Back at the end of 2021, the UK bookshop chain Waterstones had a very popular half-price sale on all hardbacks; many bookish types shared massive hauls, but mine in the end was more restrained! I picked up two lovely looking volumes via my proxy shopper, Youngest Child, and they were Paul Morley’s massive tome on Tony Wilson, and the book I want to talk about today – “Orwell’s Roses” by Rebecca Solnit.

I’d been umming and ahing about Solnit’s book for a while; she’s an author I knew of but hadn’t read, and although I love anything Orwell, I did wonder how I would find her take on him. However, there had been much praise doing the rounds online, and so I instructed Youngest Child to pounce on the one copy lurking; I figured it was worth having a go at her work! Was the purchase justified? Yes, I think so, although the jury is still out a little bit on this one…

Solnit is the author of numerous books and essays, and in fact I’d bought her “Men Explain Things To Me” for Middle Child when it came out. Here, she takes the jumping off point of the fact that author George Orwell planted rose bushes in his cottage at Wallington in 1936; planting anything is an act of faith, an investment of sorts in the future, and at the same time he planted trees. Visiting the cottage recently, Solnit found that the trees had gone but there were rose bushes still there which could have been Orwell’s. From this start, she goes on to explore far and wide: the symbolism of roses, the problems of their mass production, whether beauty is a luxury or a necessity, Orwell’s life and beliefs, colonialism – well, as you can see, there are all manner of topics covered in the book! Underlying them is that love of nature and gardening, and the positive effects this can have on our struggling planet; as well as an attempt to show Orwell in a new light, that of a man who took joy in small things and whose outlook was not as dour and dark as has been portrayed.

If you dig into Orwell’s work, you find a lot of sentences about flowers and pleasures and the natural world. If you read enough of those sentences the gray portrait turns to colour, and if you look for these passages, even his last masterpiece, Nineteen Eighty-Four, changes complexion.

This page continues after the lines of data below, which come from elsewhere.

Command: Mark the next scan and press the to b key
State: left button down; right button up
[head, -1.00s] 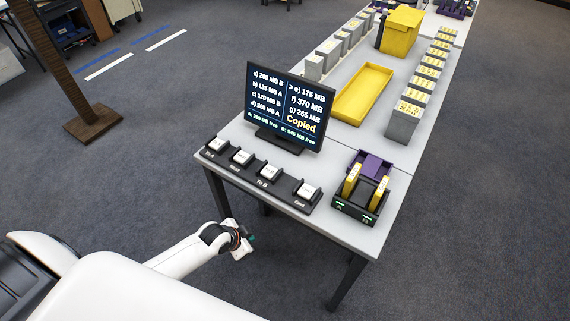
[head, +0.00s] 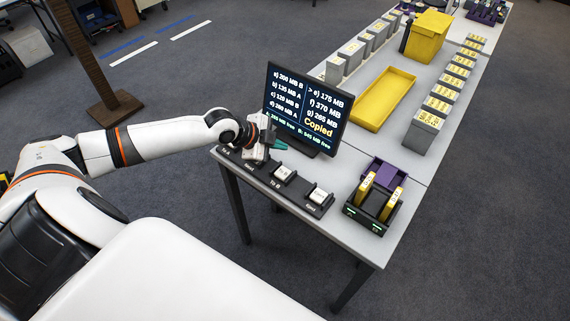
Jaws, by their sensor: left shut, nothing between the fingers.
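The key panel (head: 302,190) lies along the table's near left edge. Its To B key (head: 284,174) and the end key (head: 319,195) are in plain view. My left arm hides most of the two keys at the far left. My left gripper (head: 277,145) is shut and empty, above that hidden part, just in front of the screen (head: 306,105). I cannot tell whether it touches a key. The screen lists lettered scans with sizes, a to d marked A or B. A ">" stands before e) 175 MB, and "Copied" shows in yellow. My right gripper is not in view.
A black dock (head: 371,213) holds two yellow cartridges, with a purple piece (head: 386,170) behind. A yellow tray (head: 383,98), a yellow bin (head: 427,37) and rows of grey boxes (head: 427,131) stand farther back. The table's front right corner is clear.

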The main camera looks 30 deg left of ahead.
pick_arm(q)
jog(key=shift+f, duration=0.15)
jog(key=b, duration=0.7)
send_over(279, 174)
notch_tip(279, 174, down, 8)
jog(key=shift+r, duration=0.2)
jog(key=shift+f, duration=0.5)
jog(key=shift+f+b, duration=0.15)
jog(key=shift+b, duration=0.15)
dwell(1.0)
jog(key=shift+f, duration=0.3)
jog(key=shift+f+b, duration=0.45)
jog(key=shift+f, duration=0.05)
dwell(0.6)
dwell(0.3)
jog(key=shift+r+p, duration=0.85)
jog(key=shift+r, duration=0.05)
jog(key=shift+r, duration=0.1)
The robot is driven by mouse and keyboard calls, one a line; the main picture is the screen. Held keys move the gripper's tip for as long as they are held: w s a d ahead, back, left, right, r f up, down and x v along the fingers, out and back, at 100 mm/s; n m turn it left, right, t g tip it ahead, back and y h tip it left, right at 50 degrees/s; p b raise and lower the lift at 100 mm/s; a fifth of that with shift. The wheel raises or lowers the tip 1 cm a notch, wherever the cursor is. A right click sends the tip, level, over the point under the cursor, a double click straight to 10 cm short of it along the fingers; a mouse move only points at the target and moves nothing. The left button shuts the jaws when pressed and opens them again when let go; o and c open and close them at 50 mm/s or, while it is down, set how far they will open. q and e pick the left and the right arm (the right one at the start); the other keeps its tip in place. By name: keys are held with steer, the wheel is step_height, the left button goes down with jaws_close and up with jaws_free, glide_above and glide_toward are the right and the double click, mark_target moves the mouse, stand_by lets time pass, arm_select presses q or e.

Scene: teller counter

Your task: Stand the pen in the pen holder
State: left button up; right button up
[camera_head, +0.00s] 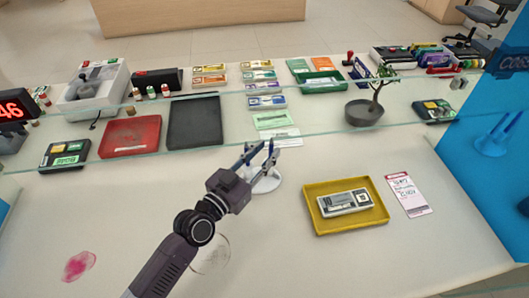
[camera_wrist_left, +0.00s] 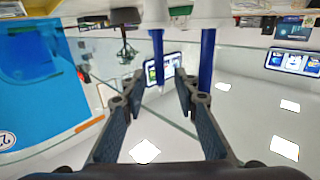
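My left gripper (camera_head: 258,148) reaches over the middle of the counter, at a white round-based holder (camera_head: 263,184). The left wrist view looks upside down. There, my open left gripper (camera_wrist_left: 158,78) has one blue pen-like stick (camera_wrist_left: 157,52) between its fingertips, with gaps visible on both sides. A second blue stick (camera_wrist_left: 207,60) shows beside the right finger. Both sticks meet white parts at the top of that view; I cannot tell which is the task's pen. A blue holder with a slim stick (camera_head: 490,146) stands on the blue surface at far right. My right gripper is not in view.
A clear glass panel's edge (camera_head: 340,130) crosses the counter near my gripper. A yellow tray (camera_head: 318,222) holding a banknote-like bundle (camera_head: 345,202) lies to the right, beside a paper slip (camera_head: 407,194). A potted plant (camera_head: 364,112) stands behind. The front left is mostly clear.

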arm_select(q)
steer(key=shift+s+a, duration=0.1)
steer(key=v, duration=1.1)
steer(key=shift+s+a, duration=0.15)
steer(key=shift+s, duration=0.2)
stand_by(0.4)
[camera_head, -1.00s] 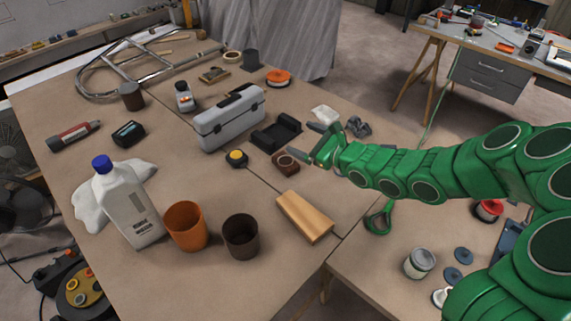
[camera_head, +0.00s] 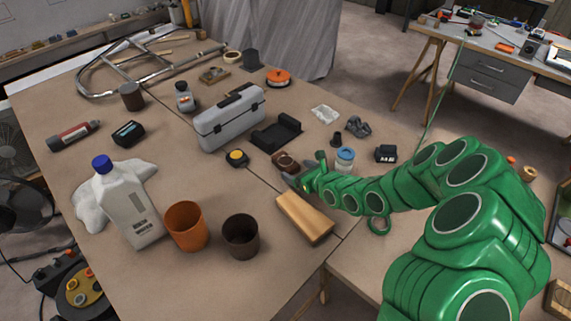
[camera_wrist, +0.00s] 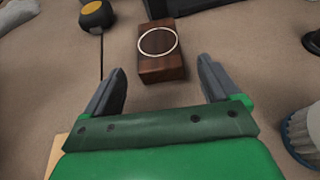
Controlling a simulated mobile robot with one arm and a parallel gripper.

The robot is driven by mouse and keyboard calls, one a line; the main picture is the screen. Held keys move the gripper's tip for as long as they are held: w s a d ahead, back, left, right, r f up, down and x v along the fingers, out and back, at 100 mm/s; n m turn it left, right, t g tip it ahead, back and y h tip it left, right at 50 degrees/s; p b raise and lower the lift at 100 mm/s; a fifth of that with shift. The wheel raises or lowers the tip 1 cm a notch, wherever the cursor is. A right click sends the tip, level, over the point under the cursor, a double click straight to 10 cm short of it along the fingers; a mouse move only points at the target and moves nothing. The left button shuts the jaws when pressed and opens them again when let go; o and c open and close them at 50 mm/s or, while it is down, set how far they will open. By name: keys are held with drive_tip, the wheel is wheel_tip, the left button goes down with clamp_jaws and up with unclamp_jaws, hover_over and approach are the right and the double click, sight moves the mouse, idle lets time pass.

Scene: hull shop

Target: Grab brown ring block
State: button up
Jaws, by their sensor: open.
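The brown ring block (camera_wrist: 160,63) is a dark brown wooden block with a pale ring on its top face. In the wrist view it lies on the table just beyond my fingertips, roughly centred between them. In the head view the block (camera_head: 284,160) is partly hidden by my gripper (camera_head: 300,174). My gripper (camera_wrist: 163,80) is open, with its two grey fingers apart and nothing between them. The fingers do not reach around the block.
A yellow-topped black button (camera_head: 237,157) and a black tray (camera_head: 276,132) lie near the block. A grey toolbox (camera_head: 231,119) stands behind.

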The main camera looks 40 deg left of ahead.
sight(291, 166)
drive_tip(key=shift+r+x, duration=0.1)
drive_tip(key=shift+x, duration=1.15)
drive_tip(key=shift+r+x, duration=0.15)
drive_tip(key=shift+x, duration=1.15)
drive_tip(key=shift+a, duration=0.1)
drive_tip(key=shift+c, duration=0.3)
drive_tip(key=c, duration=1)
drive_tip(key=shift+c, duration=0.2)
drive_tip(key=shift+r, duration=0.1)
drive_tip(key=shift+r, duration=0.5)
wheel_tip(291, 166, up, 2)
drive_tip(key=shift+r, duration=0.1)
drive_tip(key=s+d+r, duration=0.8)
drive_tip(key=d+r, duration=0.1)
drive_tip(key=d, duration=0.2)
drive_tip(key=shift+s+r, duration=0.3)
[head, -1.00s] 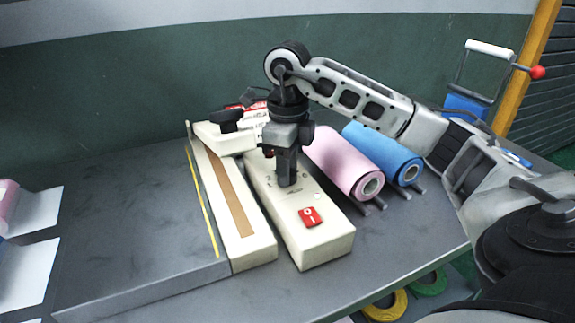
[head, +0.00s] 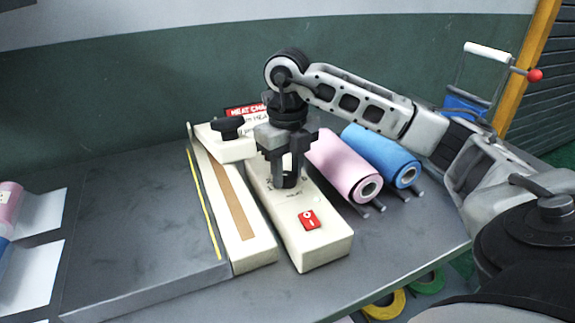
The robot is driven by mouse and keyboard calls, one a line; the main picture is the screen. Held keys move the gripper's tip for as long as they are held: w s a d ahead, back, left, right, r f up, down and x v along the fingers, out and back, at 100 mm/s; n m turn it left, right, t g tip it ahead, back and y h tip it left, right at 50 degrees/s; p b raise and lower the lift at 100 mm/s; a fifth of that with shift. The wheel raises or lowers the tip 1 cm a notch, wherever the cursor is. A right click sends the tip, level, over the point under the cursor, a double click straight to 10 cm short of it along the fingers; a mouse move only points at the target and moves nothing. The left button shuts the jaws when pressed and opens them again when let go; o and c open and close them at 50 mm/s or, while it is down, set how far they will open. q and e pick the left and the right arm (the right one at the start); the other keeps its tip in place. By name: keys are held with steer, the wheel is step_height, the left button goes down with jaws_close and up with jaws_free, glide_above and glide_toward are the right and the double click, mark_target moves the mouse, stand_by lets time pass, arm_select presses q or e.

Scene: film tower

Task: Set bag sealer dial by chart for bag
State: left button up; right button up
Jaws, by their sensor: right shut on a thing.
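The bag sealer has a long cream sealing bar (head: 252,250) with a brown strip and a black-knobbed arm (head: 228,128) at its far end. Beside it is a cream control box (head: 318,246) with a red rocker switch (head: 308,220) and small printed marks on top. My right gripper (head: 287,184) points straight down over the far half of the box. Its fingers are shut on the dial, which they mostly hide. A red-headed heat chart (head: 245,111) stands behind, partly covered by my arm; its text is unreadable. My left gripper is out of view.
A pink roll (head: 340,165) and a blue roll (head: 380,152) lie right of the box. Another pink roll (head: 8,205) and white sheets (head: 28,285) are at the left edge. The grey platform (head: 130,215) left of the sealer is clear.

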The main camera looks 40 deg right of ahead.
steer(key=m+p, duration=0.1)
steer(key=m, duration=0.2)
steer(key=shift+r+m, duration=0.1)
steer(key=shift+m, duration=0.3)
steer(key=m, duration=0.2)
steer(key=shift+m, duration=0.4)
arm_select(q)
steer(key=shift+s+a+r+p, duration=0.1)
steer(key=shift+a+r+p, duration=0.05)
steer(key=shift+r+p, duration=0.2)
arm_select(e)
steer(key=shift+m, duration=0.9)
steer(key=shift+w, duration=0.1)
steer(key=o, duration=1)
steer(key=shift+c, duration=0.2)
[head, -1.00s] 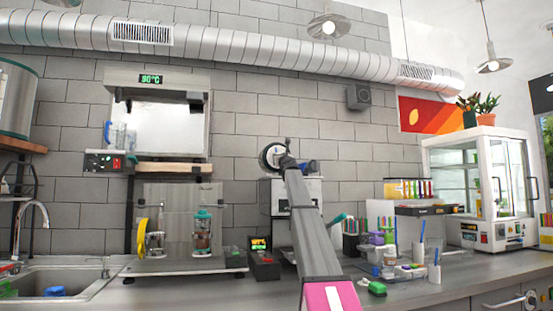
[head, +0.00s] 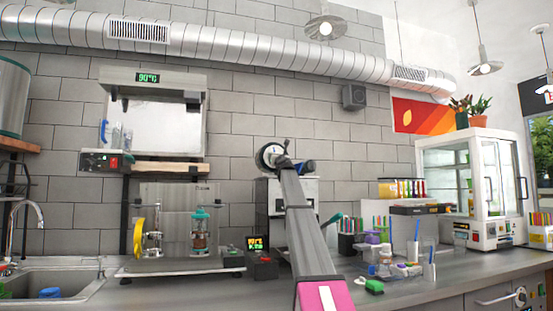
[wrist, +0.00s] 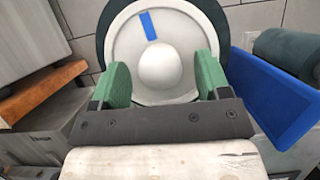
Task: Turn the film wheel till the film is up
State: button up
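The sealing machine (head: 300,190) stands against the grey brick wall at mid-counter, partly behind my arm. A round white wheel with a dark rim (head: 267,155) sits at its top. In the wrist view the wheel (wrist: 125,45) fills the upper middle; it has a white domed hub (wrist: 166,66) and a blue mark (wrist: 148,26) above the hub, slightly left. My gripper (wrist: 162,78) is open, its two green fingers on either side of the hub, with gaps visible between. Contact with the wheel face cannot be told. My gripper's fingers are not clear in the head view.
A blue panel (wrist: 268,100) lies close right of my gripper. A small dark box with a lit display (head: 260,262) stands left of the machine. Cups and a pen holder (head: 385,262) stand to the right.

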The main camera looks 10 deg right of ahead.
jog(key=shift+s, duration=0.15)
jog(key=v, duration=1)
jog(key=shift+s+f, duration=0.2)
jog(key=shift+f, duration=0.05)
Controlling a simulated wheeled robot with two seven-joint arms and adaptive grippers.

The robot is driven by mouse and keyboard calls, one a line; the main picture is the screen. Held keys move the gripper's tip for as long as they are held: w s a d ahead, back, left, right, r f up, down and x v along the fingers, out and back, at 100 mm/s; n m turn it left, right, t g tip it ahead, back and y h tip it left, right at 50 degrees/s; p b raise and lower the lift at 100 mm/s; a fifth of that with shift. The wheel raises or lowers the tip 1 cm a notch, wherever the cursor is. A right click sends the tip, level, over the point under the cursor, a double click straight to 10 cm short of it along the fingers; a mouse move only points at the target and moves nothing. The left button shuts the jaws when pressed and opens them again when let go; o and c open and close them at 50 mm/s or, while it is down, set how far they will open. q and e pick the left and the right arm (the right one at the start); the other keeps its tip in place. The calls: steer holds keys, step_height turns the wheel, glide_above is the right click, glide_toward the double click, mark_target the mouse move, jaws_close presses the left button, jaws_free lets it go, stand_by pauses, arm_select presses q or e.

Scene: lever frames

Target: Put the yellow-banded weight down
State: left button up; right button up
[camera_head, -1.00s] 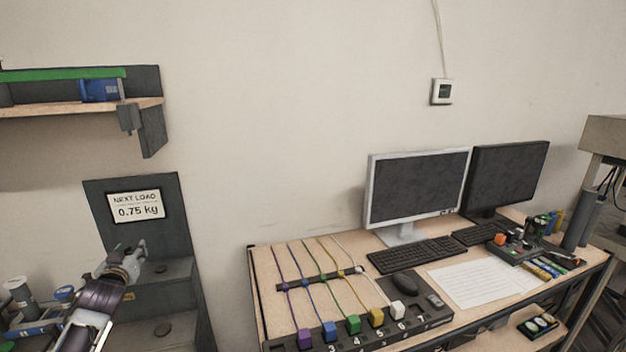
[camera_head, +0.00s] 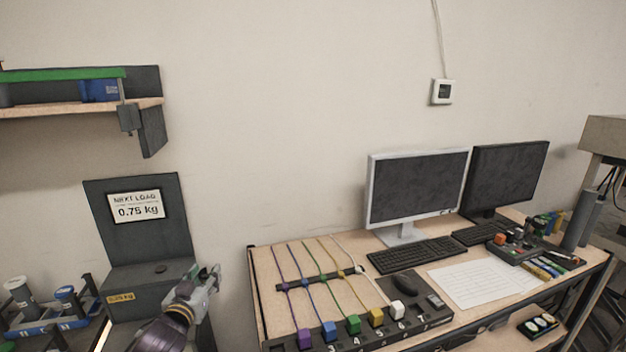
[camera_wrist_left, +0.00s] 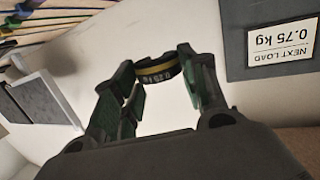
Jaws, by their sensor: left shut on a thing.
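My left gripper (camera_head: 208,278) is at the right edge of the dark grey stepped stand (camera_head: 150,235), in front of it in the picture. In the left wrist view my left gripper (camera_wrist_left: 158,78) is shut on the yellow-banded weight (camera_wrist_left: 154,73), a dark round piece with a yellow stripe and small upside-down lettering between the fingertips. I cannot make the weight out in the head view. The stand carries a sign (camera_head: 137,206) reading "NEXT LOAD 0.75 kg". A yellow label (camera_head: 121,297) is on its step front. My right gripper is not in view.
A blue rack (camera_head: 40,328) with cylinders is at the lower left. The wooden desk (camera_head: 262,262) with cords, blocks and monitors is to the right. A shelf (camera_head: 60,108) hangs above left.

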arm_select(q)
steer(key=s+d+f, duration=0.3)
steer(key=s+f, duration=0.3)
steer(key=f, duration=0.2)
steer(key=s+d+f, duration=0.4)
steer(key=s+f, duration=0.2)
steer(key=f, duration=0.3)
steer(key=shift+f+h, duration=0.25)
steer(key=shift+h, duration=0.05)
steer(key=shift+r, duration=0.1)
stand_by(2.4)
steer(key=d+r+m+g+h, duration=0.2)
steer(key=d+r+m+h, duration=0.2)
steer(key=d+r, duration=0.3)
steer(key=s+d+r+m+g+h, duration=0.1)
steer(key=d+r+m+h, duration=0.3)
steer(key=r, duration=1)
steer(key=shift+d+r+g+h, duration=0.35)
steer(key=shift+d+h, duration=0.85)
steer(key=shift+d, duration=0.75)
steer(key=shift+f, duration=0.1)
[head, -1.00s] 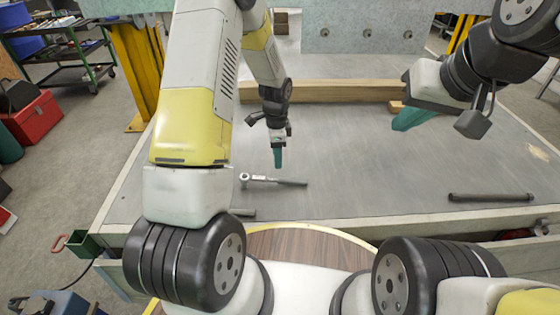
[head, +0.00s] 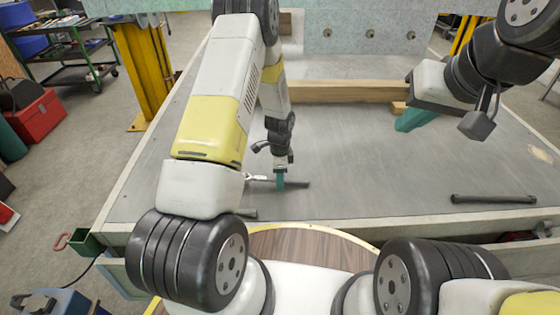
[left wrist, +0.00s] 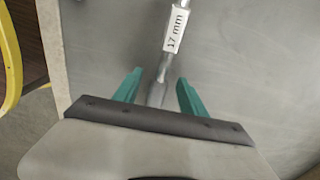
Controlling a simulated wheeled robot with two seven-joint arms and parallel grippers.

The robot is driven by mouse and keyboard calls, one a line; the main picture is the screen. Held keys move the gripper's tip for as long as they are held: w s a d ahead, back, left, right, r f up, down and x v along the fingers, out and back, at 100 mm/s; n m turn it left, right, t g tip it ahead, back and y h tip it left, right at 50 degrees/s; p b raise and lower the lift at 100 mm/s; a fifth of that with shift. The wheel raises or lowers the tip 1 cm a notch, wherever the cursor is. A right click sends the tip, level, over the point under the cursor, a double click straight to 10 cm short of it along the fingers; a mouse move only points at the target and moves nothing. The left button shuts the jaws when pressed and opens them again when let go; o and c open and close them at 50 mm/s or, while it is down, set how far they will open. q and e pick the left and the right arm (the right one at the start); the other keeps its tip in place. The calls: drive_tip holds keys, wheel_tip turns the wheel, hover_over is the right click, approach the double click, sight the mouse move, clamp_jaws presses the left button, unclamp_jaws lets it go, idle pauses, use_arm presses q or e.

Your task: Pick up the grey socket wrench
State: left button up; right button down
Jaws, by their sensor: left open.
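The grey socket wrench (head: 262,179) lies on the grey table, its dark handle (head: 300,184) pointing right in the head view. Its head end is partly hidden by my left arm. In the left wrist view, the wrench shaft with a "17 mm" label (left wrist: 177,30) runs between the two green fingers. My left gripper (head: 281,180) is down at the wrench. In the left wrist view my left gripper (left wrist: 160,92) is open, one finger on each side of the shaft, with gaps visible. My right gripper (head: 412,119) is raised at the right, away from the wrench; its finger opening is unclear.
A dark bar (head: 493,198) lies at the table's right front. A wooden beam (head: 340,91) crosses the back of the table (head: 380,160). Another dark piece (head: 243,214) shows partly behind my left arm.

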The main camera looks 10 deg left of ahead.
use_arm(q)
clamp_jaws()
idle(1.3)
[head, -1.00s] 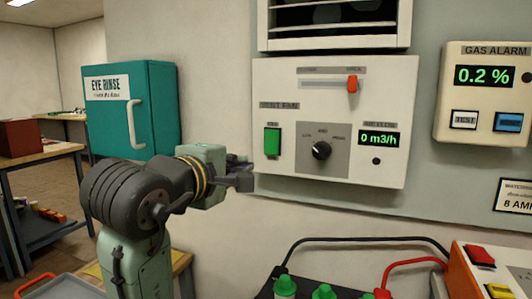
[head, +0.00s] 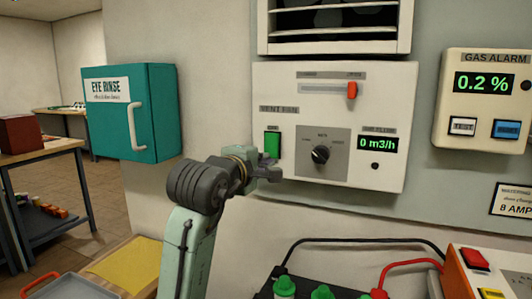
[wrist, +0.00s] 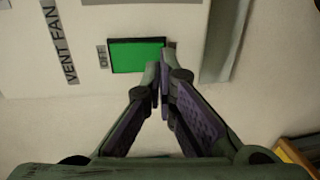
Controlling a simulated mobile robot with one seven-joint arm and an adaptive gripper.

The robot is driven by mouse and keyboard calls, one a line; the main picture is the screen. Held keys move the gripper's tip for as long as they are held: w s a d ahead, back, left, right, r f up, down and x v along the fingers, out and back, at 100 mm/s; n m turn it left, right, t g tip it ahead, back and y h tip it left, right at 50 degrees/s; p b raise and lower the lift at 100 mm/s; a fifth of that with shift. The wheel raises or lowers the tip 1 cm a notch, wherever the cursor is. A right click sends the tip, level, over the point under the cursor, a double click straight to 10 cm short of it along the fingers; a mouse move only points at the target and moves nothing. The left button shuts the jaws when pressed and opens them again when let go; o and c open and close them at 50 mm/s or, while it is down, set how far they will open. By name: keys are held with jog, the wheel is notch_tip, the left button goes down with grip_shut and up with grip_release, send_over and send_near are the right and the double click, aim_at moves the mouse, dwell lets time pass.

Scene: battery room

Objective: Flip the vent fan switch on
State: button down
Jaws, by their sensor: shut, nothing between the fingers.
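The vent fan panel (head: 390,90) is a white wall box labelled VENT FAN. Its green rocker switch (head: 272,145) sits at the left under a small label. The airflow display (head: 377,144) reads 0 m3/h. My gripper (head: 276,174) is shut and empty, just below the switch in the head view. In the wrist view, the closed fingertips (wrist: 161,84) overlap the lower right edge of the green switch (wrist: 137,55). I cannot tell whether they touch it.
A black knob (head: 320,155) sits right of the switch, and an orange slider handle (head: 351,90) is above at the right. The gas alarm (head: 485,100) hangs further right. The teal eye rinse cabinet (head: 165,115) is left. Green-capped batteries and cables are below.

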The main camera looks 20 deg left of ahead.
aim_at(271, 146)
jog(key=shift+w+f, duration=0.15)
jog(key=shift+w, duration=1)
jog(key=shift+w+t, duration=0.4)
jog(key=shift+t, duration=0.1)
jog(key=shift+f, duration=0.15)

It has to be said that Solnit writes beautifully, and the number of post-its peeking out of my copy is evidence of that. However, my initially positive response to the book became a little tempered as I went on through it. Without wishing to resort to cliche, Solnit can meander like the best rambling rose, and there were times when I thought she was stretching her point and that the book needed a little judicious pruning. Much of the narrative covers her own experiences, too, so you need to be invested in her as an author. In reality, this is a series of essays knitted together, and there are some elements which really felt a bit extraneous to me. A section on Ralph Lauren and chintzes; a slightly clumsy anecdote about Jaffa cakes; there were parts which I felt could have been removed and improved the whole.

Revisiting a significant book is like revisiting an old friend: you find out how you’ve changed when you encounter them again; you see differently because you’re different. Some books grow, some wither upon reacquaintance, or because you’re asking different questions you find different answers.

This is not to say that the book is bad; when she’s on point and discussing Orwell, his life, his writing, his books, their relevance to their time and to today, she’s excellent and there was much to chew on and much I hadn’t taken in before. Although I love Orwell, I haven’t read a biography recently and so I’m not sure if I was aware of his family background; that particular aspect was fascinating. I was also intrigued to learn that Orwell had tried to help one of my other favourite authors, Victor Serge, to get published. And Solnit’s explorations of politics and history made interesting reading, pulling in Stalin, the Purges, the problems the left had with reconciling Stalin’s behaviour with their communist beliefs and so on. There was much to read and much to provoke thoughts.

However, when I began reading the book I thought I was going to love it; instead I ended up liking quite a lot of it, but wishing it had not been allowed to ramble so much. With a tighter focus I personally feel the book would have been better; as it was, I found my attention drifting in places and I began to meander off a little myself… So “Orwell’s Roses” was an interesting, if for me a little flawed, read; I wouldn’t rule out reading Solnit again but would be keen to know from anyone who’s read her if this sounds typical of her work! I’m quite drawn to the concept of her “Wanderlust” book but would like to explore a bit before committing – has anyone read it???